Antes tarde do que nunca, a Câmara dos Deputados aprovou ontem, em primeiro turno, o fim do voto secreto para suas decisões em plenário. Por ser emenda constitucional, a medida precisará ainda ser aprovada em segundo turno na casa e depois seguir para o Senado, onde se repetirá o ritual. Lá, há suspeitas de que possa ser rejeitada, porque a resistência dos senadores à matéria é reconhecidamente maior do que entre os deputados. As esperanças de que isso não ocorra repousam na reação contrária da opinião pública.
Uma das maiores conquistas das democracias ocidentais, o voto secreto foi adotado nos Estados Unidos e em alguns países da Europa ainda em fins do século 19, como complemento natural do sistema de sufrágio universal, no qual homens e mulheres, a partir de determinada idade e sem distinção de raça, condição social ou credos religiosos e políticos, podem escolher livremente seus representantes no Parlamento e governantes (estes últimos, não em alguns países). Mas se o anonimato se justifica na eleição dos representantes pela população, para evitar a opressão dos mais fracos pelos mais fortes, não há como invocar a mesma razão quando os representantes já eleitos deliberam sobre assuntos de interesse da população. O mandato político é conferido na suposição de que os escolhidos, revestidos do poder legitimamente conquistado, dirão às claras, em qualquer circunstância e para quem quiser ouvir, se estão ou não de acordo nas medidas postas em votação no Parlamento. Nesse sentido, a lealdade do eleito para com seus eleitores sobrepõe-se a todos os demais interesses, inclusive os de natureza pessoal ou derivados de orientação partidária.
Sem o voto secreto, dificilmente o plenário da Câmara teria rejeitado, como o fez, oito de onze recomendações de cassação de mandato de deputados mensaleiros, recebidas do Conselho de Ética da casa.
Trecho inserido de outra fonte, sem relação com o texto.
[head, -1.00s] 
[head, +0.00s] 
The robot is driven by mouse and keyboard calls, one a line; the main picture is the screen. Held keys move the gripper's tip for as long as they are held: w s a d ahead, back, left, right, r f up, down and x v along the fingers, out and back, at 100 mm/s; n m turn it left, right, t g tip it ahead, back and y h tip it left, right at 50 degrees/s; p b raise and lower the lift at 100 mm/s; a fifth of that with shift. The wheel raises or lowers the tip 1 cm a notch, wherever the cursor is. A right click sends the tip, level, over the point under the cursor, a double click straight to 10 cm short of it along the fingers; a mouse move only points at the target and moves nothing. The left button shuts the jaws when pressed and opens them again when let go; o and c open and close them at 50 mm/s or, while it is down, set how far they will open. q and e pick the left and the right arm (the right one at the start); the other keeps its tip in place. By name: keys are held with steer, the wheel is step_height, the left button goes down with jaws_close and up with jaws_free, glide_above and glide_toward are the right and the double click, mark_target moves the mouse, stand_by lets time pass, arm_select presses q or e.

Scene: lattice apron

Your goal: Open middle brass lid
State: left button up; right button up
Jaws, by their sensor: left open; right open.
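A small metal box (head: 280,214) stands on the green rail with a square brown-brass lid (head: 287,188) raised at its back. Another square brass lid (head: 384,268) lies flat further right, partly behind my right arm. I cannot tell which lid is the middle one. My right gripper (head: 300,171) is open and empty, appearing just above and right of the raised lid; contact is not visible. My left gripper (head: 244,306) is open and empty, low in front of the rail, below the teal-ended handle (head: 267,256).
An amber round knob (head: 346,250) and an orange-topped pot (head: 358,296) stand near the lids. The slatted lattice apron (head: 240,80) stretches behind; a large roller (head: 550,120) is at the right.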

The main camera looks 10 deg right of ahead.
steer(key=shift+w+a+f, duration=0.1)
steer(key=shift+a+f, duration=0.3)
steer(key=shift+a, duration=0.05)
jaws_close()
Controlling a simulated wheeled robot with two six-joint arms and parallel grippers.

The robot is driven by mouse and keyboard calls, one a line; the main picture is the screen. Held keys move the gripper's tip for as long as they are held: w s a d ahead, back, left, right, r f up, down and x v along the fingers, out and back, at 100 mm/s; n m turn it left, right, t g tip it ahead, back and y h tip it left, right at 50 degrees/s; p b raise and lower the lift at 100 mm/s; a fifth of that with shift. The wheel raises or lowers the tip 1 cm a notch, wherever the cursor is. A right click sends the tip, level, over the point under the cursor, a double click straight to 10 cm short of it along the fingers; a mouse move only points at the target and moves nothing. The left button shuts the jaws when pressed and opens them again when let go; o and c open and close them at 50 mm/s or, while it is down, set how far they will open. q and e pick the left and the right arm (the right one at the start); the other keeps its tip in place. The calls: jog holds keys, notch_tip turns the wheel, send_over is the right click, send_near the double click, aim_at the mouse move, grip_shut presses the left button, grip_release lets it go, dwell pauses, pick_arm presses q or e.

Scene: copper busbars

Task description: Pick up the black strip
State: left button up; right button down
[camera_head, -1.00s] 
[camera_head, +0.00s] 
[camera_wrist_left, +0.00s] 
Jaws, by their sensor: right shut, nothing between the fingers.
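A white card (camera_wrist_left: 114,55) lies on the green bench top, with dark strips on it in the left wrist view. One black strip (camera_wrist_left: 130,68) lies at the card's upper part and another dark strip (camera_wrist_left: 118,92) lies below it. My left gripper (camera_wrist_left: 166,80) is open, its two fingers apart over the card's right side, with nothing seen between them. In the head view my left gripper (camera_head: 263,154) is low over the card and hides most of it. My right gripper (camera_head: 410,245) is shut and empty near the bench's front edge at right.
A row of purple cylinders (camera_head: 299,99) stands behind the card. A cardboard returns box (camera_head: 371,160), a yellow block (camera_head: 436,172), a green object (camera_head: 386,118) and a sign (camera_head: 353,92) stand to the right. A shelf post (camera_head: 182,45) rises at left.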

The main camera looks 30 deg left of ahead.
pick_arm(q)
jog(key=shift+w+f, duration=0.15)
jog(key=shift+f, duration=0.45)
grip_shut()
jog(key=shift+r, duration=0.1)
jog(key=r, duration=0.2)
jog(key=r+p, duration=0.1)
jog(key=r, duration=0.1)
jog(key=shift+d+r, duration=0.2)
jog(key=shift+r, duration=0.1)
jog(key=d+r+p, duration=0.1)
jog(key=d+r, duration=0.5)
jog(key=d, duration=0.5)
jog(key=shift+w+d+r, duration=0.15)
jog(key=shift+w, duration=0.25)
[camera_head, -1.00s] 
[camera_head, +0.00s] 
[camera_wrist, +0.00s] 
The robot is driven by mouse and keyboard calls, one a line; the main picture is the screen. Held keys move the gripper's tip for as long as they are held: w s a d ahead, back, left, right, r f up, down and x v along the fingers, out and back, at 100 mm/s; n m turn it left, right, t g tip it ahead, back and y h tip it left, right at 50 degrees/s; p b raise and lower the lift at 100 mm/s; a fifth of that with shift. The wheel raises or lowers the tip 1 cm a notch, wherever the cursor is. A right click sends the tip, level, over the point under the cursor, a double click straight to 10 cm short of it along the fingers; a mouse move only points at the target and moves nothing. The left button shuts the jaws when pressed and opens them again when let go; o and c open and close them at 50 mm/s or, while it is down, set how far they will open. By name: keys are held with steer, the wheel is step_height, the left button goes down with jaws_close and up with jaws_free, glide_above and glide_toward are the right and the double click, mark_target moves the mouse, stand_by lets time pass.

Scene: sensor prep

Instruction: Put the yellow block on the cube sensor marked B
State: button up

O anonimato, nesse caso, favoreceu a pusilanimidade de alguns parlamentares e a compactuação com o delito de outros, num episódio que marcou para sempre, e de forma vergonhosa, a atual legislatura. A permanecer o voto secreto, a maior parte dos 69 deputados e 3 senadores envolvidos na denúncia da máfia dos sanguessugas também poderia escapar da cassação, o que seria o corolário de uma sucessão de atentados à moralidade e à ética política cometidos por integrantes do Legislativo federal que ainda têm o desplante de candidatar-se à reeleição.
Pelo resgate de um mínimo de dignidade no exercício da política – que não se pode pautar pelo conceito, expresso ontem pelo presidente Lula, de que "democracia não é só coisa limpa, não" -, os cidadãos de bem têm o dever de pressionar para que o projeto que acaba com o voto secreto nas decisões do Congresso também não seja transformado em outra grande pizza.